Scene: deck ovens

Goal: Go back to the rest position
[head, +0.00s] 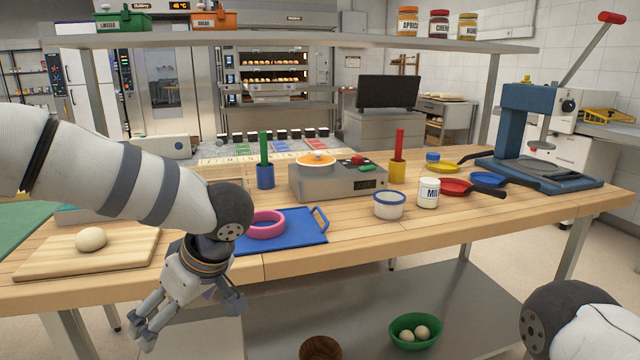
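My left arm comes in from the left over the wooden worktable (450,222). My left gripper (190,316) hangs at the table's front edge, pointing down, with its fingers spread apart and nothing seen between them. It is in front of the blue tray with the pink ring and to the right of the wooden board. Only a part of my right arm shows at the lower right corner; its gripper is out of the picture.
A dough ball (91,238) lies on a wooden board (60,262). A pink ring (265,226) lies on a blue tray (312,238). A scale (330,183), white tub (389,207), pans (458,186) and blue press (528,120) stand farther right. A green bowl (400,340) is on the lower shelf.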

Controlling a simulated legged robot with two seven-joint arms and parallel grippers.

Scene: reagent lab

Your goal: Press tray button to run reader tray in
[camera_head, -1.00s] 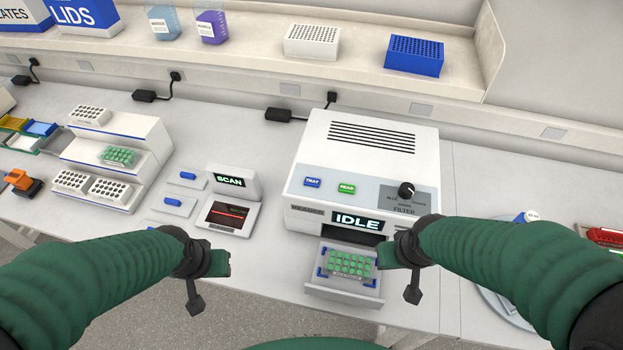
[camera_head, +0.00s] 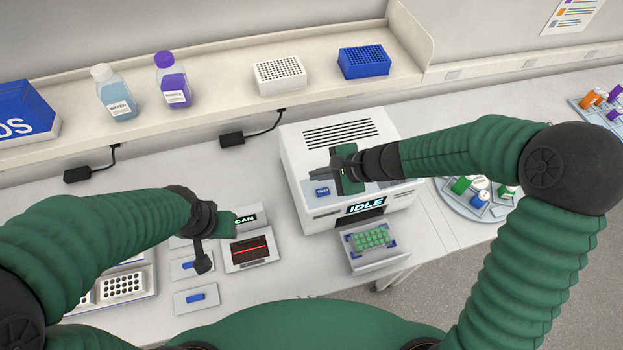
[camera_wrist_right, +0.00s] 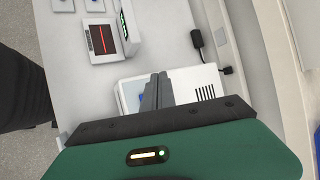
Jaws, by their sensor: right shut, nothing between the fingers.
=======
▸ **Task to complete**
Skip the pictures; extract only the lines from the line with "[camera_head, -1.00s]" through the final line of the material, exactly as they appear.

▸ **Reply to the exercise**
[camera_head, -1.00s] 
[camera_head, +0.00s] 
[camera_wrist_right, +0.00s] 
Jaws, by their sensor: right shut, nothing between the fingers.

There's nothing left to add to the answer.